Instructions to follow: Transcribe the material in full, exactly as written.
════
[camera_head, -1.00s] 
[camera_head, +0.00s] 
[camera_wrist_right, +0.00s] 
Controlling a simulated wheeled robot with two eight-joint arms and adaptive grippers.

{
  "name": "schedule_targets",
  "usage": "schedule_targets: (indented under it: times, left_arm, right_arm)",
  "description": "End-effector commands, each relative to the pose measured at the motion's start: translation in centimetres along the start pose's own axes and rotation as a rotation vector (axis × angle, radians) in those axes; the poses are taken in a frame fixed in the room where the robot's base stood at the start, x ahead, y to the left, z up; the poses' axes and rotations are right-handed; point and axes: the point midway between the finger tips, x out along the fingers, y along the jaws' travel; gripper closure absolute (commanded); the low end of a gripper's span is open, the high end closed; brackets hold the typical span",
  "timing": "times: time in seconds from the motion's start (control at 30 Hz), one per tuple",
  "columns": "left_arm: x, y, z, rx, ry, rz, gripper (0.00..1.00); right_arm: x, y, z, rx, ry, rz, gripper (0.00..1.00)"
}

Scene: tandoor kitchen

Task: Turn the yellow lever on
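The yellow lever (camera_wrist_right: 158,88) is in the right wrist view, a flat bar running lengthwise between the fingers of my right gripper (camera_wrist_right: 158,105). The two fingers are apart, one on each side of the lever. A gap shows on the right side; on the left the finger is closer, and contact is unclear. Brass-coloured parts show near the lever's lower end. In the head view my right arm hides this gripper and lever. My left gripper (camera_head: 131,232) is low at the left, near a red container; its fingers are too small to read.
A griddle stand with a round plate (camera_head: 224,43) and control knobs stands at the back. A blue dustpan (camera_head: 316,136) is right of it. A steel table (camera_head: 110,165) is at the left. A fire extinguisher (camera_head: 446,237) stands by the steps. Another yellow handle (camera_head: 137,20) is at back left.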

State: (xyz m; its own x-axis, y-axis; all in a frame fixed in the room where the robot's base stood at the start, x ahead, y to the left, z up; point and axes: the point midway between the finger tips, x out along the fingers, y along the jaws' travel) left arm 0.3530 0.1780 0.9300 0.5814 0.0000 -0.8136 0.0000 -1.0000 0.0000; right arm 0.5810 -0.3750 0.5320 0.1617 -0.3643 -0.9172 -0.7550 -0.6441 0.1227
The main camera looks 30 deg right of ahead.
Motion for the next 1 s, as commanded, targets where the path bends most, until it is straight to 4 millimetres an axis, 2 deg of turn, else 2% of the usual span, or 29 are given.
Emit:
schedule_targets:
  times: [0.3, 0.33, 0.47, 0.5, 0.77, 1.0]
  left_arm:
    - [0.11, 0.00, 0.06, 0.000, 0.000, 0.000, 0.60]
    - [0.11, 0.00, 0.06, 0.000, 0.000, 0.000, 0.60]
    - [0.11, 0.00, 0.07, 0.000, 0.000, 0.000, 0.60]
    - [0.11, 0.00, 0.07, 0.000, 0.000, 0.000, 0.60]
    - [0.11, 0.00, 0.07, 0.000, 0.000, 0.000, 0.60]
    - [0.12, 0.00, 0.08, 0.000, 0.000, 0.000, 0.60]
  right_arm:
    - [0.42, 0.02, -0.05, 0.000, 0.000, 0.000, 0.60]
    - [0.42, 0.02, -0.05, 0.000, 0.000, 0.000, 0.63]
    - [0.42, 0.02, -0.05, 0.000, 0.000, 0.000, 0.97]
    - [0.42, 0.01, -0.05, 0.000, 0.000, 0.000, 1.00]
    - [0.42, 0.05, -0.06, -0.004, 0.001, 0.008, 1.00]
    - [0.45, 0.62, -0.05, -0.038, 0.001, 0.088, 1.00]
════
Task solution:
[camera_head, -1.00s] 
[camera_head, +0.00s] 
[camera_wrist_right, +0.00s] 
Controlling a simulated wheeled robot with two eight-joint arms and adaptive grippers.

{
  "name": "schedule_targets",
  "usage": "schedule_targets: (indented under it: times, left_arm, right_arm)",
  "description": "End-effector commands, each relative to the pose measured at the motion's start: translation in centimetres along the start pose's own axes and rotation as a rotation vector (axis × angle, radians) in those axes; the poses are taken in a frame fixed in the room where the robot's base stood at the start, x ahead, y to the left, z up; the poses' axes and rotations are right-handed; point and axes: the point midway between the finger tips, x out along the fingers, y along the jaws' travel; gripper closure absolute (commanded); the low end of a gripper's span is open, the high end closed; brackets hold the typical span",
  "timing": "times: time in seconds from the motion's start (control at 30 Hz), one per tuple",
  "columns": "left_arm: x, y, z, rx, ry, rz, gripper (0.00..1.00); right_arm: x, y, z, rx, ry, rz, gripper (0.00..1.00)"
}

Scene: tandoor kitchen

Task: Turn the yellow lever on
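The yellow lever (camera_wrist_right: 158,88) is in the right wrist view, a flat bar running lengthwise between the fingers of my right gripper (camera_wrist_right: 158,105). The two fingers are apart, one on each side of the lever. A gap shows on the right side; on the left the finger is closer, and contact is unclear. Brass-coloured parts show near the lever's lower end. In the head view my right arm hides this gripper and lever. My left gripper (camera_head: 131,232) is low at the left, near a red container; its fingers are too small to read.
A griddle stand with a round plate (camera_head: 224,43) and control knobs stands at the back. A blue dustpan (camera_head: 316,136) is right of it. A steel table (camera_head: 110,165) is at the left. A fire extinguisher (camera_head: 446,237) stands by the steps. Another yellow handle (camera_head: 137,20) is at back left.

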State: (xyz m; its own x-axis, y-axis; all in a frame fixed in the room where the robot's base stood at the start, x ahead, y to the left, z up; point and axes: the point midway between the finger tips, x out along the fingers, y along the jaws' travel) left arm 0.3530 0.1780 0.9300 0.5814 0.0000 -0.8136 0.0000 -1.0000 0.0000; right arm 0.5810 -0.3750 0.5320 0.1617 -0.3643 -0.9172 -0.7550 -0.6441 0.1227
The main camera looks 30 deg right of ahead.
Motion for the next 1 s, as commanded, targets where the path bends most, until it is straight to 4 millimetres an axis, 2 deg of turn, else 2% of the usual span, or 29 are given.
Emit:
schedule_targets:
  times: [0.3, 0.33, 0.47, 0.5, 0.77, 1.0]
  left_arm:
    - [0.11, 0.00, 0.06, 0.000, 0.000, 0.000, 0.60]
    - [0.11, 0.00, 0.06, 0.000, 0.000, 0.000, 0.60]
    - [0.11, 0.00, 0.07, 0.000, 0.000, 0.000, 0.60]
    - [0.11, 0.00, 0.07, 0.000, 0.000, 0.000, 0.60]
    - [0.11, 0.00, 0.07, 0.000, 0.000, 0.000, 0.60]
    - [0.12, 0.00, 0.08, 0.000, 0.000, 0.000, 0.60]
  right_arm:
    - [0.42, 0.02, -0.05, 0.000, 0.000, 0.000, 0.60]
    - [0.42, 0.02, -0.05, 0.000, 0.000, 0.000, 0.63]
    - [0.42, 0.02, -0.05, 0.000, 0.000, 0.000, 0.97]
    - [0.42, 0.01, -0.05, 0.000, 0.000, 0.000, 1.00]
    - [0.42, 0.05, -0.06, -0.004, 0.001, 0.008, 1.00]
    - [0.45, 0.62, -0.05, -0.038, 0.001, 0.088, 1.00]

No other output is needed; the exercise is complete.